(Given exercise): Extract from the entries below, exactly as given, only the lines from the line containing "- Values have" to the line containing "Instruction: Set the", both lines included.

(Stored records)
····················

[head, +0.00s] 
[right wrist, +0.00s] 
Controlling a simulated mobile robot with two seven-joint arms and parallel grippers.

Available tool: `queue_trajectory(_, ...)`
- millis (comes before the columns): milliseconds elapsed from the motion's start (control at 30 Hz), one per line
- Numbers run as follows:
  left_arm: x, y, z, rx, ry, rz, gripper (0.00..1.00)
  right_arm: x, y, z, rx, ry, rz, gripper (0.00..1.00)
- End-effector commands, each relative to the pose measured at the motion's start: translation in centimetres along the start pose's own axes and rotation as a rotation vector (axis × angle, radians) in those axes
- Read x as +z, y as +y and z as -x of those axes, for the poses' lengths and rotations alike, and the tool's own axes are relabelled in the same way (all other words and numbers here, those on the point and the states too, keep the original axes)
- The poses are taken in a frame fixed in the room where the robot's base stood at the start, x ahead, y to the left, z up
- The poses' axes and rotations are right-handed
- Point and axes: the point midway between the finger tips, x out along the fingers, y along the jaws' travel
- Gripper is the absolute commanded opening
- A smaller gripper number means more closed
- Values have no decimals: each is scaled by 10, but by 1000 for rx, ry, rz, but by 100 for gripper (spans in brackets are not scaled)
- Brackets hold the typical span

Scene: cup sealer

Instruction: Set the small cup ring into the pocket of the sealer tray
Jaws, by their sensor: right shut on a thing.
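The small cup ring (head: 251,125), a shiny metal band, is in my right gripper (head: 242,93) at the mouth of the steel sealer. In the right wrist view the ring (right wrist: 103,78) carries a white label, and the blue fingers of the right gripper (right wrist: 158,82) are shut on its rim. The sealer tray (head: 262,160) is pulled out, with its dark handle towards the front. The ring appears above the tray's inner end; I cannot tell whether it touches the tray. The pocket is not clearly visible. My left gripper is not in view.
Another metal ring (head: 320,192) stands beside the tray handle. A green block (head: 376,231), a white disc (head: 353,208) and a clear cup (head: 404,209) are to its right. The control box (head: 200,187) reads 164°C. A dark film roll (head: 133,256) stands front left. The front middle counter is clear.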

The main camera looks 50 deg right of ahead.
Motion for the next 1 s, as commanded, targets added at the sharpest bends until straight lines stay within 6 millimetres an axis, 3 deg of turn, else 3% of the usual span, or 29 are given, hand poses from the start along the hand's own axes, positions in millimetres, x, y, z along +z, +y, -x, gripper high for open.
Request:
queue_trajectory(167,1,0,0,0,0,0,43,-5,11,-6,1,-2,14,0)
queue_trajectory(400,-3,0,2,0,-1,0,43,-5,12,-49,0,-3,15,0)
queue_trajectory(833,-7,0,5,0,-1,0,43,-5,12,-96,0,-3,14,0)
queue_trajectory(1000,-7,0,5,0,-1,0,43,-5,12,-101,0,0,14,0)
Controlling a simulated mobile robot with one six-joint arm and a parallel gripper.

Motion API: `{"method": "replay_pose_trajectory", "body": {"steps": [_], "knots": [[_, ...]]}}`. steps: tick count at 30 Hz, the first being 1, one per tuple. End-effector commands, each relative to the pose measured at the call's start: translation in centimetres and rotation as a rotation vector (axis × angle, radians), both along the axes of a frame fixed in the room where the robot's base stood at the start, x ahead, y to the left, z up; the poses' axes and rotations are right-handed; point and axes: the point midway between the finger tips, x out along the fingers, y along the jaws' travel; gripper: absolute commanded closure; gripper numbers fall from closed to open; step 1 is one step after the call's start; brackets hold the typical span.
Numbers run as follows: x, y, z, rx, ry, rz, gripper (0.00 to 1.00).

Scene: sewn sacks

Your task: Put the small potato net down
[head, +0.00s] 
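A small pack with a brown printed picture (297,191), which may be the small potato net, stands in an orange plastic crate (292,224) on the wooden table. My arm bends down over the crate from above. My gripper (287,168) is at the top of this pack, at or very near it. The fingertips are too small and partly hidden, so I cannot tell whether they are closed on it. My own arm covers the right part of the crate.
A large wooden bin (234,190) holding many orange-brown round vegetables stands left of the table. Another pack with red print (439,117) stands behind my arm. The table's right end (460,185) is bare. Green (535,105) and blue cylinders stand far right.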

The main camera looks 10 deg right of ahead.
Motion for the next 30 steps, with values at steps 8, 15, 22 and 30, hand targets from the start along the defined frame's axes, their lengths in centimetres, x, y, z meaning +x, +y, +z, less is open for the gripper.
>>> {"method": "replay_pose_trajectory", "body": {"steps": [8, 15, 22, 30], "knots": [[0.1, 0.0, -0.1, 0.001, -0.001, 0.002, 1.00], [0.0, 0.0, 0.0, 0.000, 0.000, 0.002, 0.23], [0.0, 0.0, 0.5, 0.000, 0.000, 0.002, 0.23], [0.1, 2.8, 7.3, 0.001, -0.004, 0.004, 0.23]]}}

····················

(Full solution):
- Values have no decimals: each is scaled by 10, but by 1000 for rx, ry, rz, but by 100 for gripper (spans in brackets are not scaled)
- Brackets hold the typical span

Scene: cup sealer

Instruction: Set the small cup ring into the pocket of the sealer tray

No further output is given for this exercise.